クイックシンクではF-15戦闘機などに搭載した誘導爆弾を使用しますが、これは通常の爆弾に「JDAM」と呼ばれる誘導装置を取り付けることで精密誘導を実現しているのです。JDAM爆弾は目標近くまでGPSで誘導された後、クイックシンク用の別シーカー(探知センサー)で目標の詳細位置と針路、速度を把握して突入します。そして、このJDAM爆弾は拡張翼を付けることで高高度からの投下および滑空が可能となり、その際の射程距離は30km近くになると言われています。
米空軍が2022年に実施した試験では、戦闘機から投下されたJDAMが標的の貨物船を一瞬で真っ二つにしており、動画に収められたこの様子はクイックシンクが持つ威力を世界に知らしめました。このとき用いられたJDAM爆弾の値段は2,000万円ほどなので、安い金額で百倍以上もの価値がある艦船を沈められることになります。

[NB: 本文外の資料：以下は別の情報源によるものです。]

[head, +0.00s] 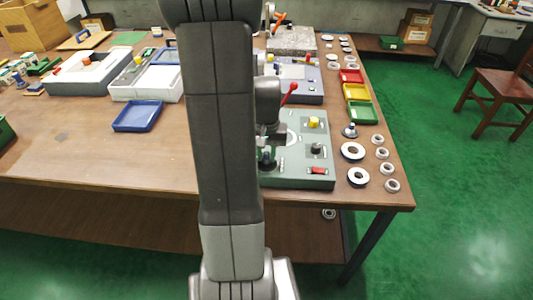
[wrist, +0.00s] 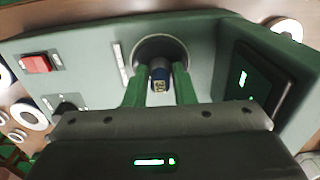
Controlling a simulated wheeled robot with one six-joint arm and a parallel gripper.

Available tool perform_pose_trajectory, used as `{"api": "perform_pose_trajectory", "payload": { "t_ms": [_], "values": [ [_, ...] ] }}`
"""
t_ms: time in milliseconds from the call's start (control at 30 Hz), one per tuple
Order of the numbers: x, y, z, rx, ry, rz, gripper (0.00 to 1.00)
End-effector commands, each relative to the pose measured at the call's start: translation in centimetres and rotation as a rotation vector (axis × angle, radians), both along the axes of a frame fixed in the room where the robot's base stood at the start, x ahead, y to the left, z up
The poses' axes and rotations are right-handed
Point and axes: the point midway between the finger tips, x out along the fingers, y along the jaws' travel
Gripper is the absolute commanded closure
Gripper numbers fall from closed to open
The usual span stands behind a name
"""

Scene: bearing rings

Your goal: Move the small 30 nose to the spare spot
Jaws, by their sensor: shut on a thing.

今回公開された実験ではF-15E戦闘機がJDAMを投下しましたが、米空軍は他にもF-16戦闘機や最新のF-35ステルス戦闘機で運用することも視野に入れています。また、F-15戦闘機とJDAMを導入している航空自衛隊も理論上はクイックシンクを使えるものの、現時点では特段検討されていません。
戦闘艦艇に通用するかは微妙?
魚雷やミサイルよりもはるかに安く、とんでもない費用対効果を発揮するクイックシンクですが、防空能力がある戦闘艦艇を相手にどこまで通用するかは未知数といえます。例えば、JDAMを抱えた母機が中国艦船や中国軍機に迎撃されることは確実であり、落下中の爆弾も20mm CIWSなどで十分に迎撃可能です。一方、兵站支援を担う輸送船のように戦闘艦以外の目標に対しては猛威を振うことが予想されるため、中国の兵站支援能力に打撃を与える有効手段としては期待できます。
したがって、実戦ではハープーン・ミサイルや本命視されているLRASM対艦ミサイルなどが中国海軍を撃破する主兵器として投入され、クイックシンクは支援艦船などを狙う手段として使い分けられるでしょう。アメリカもクイックシンクを対中国の切り札とは考えておらず、あらゆる機種で運用できる低コスト兵器かつ攻撃オプションを増やす存在として捉えているのです。